--- What is needed ---
Copy every line in the records below that contains the word "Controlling".

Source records
=====

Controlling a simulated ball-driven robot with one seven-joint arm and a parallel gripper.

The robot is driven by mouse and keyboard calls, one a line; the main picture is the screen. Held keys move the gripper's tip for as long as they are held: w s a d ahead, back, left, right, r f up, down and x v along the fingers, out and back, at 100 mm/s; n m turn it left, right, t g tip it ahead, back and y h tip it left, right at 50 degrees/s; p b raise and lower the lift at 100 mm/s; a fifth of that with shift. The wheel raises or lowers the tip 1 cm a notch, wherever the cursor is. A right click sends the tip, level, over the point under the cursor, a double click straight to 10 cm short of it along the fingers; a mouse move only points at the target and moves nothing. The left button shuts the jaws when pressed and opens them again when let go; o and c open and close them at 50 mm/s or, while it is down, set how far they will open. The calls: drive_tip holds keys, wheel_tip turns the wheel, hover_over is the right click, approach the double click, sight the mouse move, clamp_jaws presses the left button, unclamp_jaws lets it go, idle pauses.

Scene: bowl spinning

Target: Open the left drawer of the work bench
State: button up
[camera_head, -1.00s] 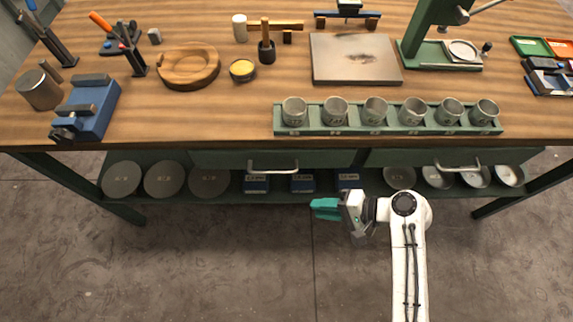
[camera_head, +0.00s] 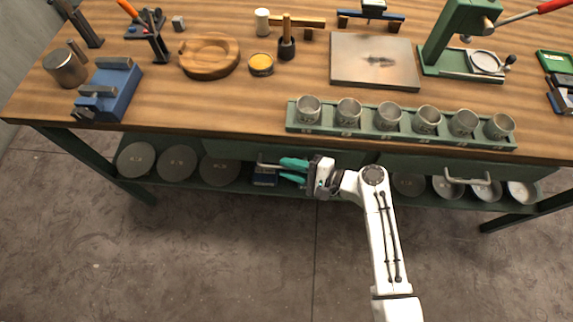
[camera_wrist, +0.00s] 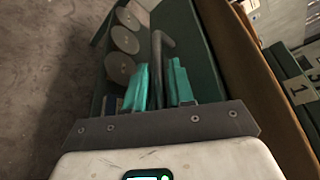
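The green work bench has a left drawer (camera_head: 225,150) under the wooden top, and it looks shut. Its metal bar handle (camera_head: 268,165) is partly covered by my gripper (camera_head: 285,171) in the head view. The wrist view shows the handle (camera_wrist: 158,60) running between the two teal fingers of my gripper (camera_wrist: 161,82). The fingers are apart, with a gap visible beside the bar, so the gripper is open around the handle. The drawer front (camera_wrist: 195,45) lies just to the right of the handle there.
The right drawer (camera_head: 420,165) has its own handle (camera_head: 468,178). A lower shelf holds round discs (camera_head: 178,162) and small boxes (camera_head: 265,178). A cup rack (camera_head: 300,126) stands near the bench's front edge. The floor (camera_head: 200,260) before the bench is clear.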

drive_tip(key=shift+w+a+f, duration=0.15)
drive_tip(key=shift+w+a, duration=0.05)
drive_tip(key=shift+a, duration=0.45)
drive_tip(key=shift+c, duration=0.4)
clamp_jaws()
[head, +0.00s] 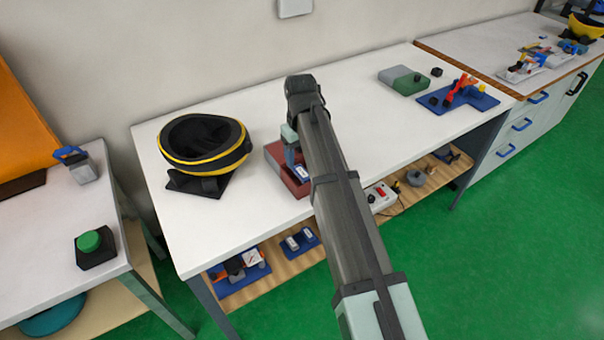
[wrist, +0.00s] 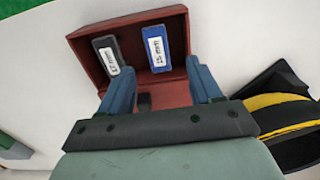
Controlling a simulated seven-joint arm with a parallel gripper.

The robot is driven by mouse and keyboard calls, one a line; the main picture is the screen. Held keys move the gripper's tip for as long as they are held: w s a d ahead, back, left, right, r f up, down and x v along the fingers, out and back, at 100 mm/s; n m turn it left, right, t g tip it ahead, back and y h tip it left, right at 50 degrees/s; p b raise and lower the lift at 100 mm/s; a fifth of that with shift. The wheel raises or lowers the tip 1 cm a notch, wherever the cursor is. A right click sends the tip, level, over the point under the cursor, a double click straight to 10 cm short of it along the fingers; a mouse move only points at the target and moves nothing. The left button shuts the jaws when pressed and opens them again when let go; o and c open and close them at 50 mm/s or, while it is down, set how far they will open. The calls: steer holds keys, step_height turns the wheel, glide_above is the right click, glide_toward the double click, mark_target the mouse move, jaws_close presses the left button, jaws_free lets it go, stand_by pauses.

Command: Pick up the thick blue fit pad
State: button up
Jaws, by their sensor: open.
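The blue fit pad (wrist: 176,35) has a white label and lies in a dark red open tray (wrist: 85,47). A dark grey pad (wrist: 98,44), also labelled, lies beside it on the left in the wrist view. My gripper (wrist: 159,66) is open and empty. Its blue fingers point into the tray, with their tips just short of the blue pad, one toward each side.
A black and yellow round holder (head: 205,145) stands left of the tray, and close on the right in the wrist view (wrist: 275,115). A grey-green block (head: 403,80) and a blue board with tools (head: 458,97) lie farther right. The table between is clear.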

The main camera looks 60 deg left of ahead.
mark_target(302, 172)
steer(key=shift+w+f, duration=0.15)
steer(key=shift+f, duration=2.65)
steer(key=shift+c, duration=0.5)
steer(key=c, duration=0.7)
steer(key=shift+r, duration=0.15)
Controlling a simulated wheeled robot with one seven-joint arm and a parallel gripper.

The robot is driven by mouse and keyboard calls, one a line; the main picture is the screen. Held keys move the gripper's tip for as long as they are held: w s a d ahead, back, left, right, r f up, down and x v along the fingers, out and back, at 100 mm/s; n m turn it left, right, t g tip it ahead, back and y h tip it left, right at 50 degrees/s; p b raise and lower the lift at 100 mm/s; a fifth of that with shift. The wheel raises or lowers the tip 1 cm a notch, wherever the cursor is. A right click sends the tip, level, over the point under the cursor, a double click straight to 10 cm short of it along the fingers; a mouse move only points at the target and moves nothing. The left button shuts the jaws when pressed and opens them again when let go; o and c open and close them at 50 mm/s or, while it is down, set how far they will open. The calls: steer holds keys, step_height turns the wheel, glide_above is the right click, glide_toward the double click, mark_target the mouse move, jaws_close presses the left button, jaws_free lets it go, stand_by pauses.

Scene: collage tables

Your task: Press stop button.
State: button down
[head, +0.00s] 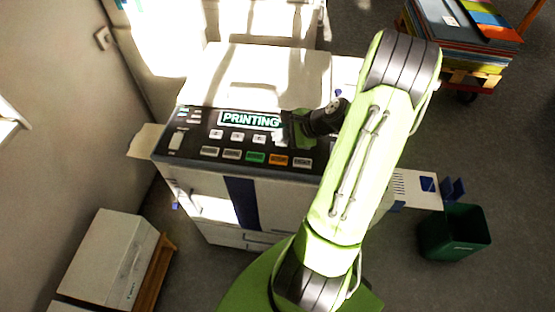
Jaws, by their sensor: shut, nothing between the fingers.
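A large white copier stands in front of me, with a dark control panel (190,143) on its top. Its lit display (249,120) reads "PRINTING". The panel's front row has pale buttons, a green button (255,157), an orange button (278,160) and a grey button (302,162) at the right. The button labels are too small to read, so I cannot tell which one is stop. My gripper (281,136) is shut and empty. It is over the panel's right part, behind the orange button, and hides part of the panel. I cannot tell whether it touches the panel.
The copier's white lid (250,75) rises behind the panel. My arm crosses the right side of the view. White boxes (115,255) stand at the lower left by the wall. A green bin (455,232) stands at the right. A cart of coloured sheets (465,40) is at the upper right.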

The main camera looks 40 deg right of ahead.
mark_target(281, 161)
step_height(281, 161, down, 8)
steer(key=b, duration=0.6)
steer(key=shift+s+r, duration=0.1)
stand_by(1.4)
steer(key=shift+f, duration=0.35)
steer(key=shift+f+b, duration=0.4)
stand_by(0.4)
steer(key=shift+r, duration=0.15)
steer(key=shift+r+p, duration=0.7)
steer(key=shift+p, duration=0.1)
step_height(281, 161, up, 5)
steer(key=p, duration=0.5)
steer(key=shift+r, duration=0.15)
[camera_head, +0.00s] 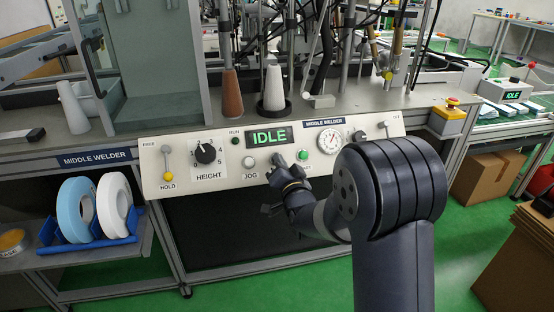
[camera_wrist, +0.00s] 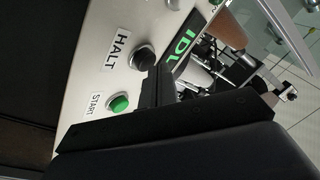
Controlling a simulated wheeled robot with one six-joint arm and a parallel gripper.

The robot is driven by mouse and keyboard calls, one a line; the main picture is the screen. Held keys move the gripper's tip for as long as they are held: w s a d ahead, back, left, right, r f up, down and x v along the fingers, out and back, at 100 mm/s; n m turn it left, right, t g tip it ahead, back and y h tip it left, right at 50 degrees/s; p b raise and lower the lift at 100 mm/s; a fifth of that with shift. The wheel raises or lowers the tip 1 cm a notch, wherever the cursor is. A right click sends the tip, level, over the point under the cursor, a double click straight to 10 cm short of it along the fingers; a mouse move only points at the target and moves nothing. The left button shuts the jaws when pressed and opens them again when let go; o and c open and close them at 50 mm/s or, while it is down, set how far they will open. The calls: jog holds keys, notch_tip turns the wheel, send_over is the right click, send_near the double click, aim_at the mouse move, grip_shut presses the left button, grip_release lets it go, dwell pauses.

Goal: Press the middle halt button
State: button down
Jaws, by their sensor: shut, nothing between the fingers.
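The control panel (camera_head: 219,174) of the middle welder has a lit green display (camera_head: 269,137) reading IDLE. In the wrist view the black round halt button (camera_wrist: 144,58) sits beside a HALT label, with the green start button (camera_wrist: 119,104) nearby. In the wrist view my gripper (camera_wrist: 156,84) overlaps the edge of the halt button. I cannot tell whether they touch.
A jog button (camera_head: 249,162) is left of my gripper and the green start button (camera_head: 303,155) right of it. Tape rolls (camera_head: 114,204) stand lower left.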

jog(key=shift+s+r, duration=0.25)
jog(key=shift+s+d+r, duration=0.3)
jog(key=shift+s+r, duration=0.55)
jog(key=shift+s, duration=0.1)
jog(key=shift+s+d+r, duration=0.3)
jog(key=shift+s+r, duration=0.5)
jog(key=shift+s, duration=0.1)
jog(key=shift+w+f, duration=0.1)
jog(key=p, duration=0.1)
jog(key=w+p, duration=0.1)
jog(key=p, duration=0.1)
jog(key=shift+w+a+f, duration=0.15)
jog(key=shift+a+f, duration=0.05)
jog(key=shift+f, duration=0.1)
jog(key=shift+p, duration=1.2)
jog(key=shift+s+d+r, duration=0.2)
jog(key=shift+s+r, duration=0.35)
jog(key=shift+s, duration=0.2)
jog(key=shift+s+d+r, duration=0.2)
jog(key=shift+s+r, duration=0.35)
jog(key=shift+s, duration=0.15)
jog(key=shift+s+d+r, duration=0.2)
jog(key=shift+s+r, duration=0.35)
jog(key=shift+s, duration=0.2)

=====

--- Completed task ---
Controlling a simulated ball-driven robot with one seven-joint arm and a parallel gripper.
Controlling a simulated seven-joint arm with a parallel gripper.
Controlling a simulated wheeled robot with one seven-joint arm and a parallel gripper.
Controlling a simulated wheeled robot with one six-joint arm and a parallel gripper.

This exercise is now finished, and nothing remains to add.